» **Goal**
List every line below containing "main".
* begin Records for processing *
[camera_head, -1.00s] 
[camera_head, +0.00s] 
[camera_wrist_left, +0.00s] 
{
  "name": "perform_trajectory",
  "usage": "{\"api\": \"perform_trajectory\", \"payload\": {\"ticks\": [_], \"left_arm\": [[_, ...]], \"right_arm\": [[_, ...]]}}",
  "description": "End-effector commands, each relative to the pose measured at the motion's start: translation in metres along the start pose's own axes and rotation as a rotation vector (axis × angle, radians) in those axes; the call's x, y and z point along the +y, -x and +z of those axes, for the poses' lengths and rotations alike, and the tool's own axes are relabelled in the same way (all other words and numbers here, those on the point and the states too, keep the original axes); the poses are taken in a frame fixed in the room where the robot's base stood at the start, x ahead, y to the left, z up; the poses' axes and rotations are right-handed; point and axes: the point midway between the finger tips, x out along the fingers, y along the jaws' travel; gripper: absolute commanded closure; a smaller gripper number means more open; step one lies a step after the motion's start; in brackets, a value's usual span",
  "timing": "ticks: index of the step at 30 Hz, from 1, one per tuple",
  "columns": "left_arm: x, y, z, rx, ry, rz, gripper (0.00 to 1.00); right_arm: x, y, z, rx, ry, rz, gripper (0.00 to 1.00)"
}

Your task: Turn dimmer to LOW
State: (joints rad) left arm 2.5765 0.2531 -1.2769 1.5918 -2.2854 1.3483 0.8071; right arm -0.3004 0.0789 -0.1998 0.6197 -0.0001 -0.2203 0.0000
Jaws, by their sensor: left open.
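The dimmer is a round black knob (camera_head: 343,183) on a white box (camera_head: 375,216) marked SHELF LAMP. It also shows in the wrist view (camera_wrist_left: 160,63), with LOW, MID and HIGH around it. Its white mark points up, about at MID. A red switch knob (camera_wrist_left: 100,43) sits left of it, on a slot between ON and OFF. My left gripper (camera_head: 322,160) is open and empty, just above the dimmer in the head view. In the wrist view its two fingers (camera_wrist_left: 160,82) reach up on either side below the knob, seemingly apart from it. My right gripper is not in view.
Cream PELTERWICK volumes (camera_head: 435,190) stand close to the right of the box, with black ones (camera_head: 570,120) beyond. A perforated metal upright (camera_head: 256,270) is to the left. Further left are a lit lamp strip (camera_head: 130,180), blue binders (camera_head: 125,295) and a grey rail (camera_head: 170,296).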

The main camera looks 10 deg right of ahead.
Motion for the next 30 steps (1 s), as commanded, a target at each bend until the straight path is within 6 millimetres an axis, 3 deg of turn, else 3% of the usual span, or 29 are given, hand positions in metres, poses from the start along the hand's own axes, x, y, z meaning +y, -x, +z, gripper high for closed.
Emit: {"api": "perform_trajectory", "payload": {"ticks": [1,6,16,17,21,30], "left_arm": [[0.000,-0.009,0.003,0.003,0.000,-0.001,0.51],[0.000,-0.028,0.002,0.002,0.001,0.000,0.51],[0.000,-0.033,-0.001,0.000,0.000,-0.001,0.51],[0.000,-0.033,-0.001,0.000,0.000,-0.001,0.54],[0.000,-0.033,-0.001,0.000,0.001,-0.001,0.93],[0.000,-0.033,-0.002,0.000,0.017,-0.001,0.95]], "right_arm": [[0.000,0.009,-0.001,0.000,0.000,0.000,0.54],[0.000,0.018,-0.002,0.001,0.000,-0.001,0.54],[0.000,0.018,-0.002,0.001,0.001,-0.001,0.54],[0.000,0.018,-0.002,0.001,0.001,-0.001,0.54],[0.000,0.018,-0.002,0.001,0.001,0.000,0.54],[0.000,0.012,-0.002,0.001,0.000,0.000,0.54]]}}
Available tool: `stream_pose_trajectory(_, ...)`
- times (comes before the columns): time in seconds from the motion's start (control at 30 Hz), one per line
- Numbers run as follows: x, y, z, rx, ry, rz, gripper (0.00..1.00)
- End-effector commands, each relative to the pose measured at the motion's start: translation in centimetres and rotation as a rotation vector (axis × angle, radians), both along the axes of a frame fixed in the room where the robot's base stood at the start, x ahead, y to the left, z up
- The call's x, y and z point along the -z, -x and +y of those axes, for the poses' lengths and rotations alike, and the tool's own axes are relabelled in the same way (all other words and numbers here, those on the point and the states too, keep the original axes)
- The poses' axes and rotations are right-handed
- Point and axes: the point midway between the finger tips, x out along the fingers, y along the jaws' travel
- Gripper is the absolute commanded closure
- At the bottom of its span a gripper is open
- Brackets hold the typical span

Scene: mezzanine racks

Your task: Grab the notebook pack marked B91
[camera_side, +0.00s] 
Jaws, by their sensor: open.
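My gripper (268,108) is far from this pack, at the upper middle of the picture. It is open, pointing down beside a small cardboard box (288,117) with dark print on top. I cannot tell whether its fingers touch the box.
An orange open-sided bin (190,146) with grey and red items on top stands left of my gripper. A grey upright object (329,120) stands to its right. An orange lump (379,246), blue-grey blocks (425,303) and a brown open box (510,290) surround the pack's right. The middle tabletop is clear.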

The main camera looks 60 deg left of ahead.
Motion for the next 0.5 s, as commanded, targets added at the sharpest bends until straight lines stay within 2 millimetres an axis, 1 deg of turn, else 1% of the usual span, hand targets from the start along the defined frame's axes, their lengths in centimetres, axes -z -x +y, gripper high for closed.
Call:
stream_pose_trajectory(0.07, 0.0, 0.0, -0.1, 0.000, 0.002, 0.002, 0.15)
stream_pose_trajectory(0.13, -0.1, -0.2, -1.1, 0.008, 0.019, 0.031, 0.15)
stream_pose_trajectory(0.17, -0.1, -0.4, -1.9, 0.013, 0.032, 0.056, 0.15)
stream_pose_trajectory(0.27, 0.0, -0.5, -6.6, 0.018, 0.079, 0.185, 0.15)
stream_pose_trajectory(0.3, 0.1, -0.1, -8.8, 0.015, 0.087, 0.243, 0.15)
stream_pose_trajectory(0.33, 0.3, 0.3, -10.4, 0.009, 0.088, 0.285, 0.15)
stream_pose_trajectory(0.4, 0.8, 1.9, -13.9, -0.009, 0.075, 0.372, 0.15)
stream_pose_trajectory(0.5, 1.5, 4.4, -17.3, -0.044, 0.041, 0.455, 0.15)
* end Records for processing *
» **Completed exercise**
The main camera looks 10 deg right of ahead.
The main camera looks 60 deg left of ahead.

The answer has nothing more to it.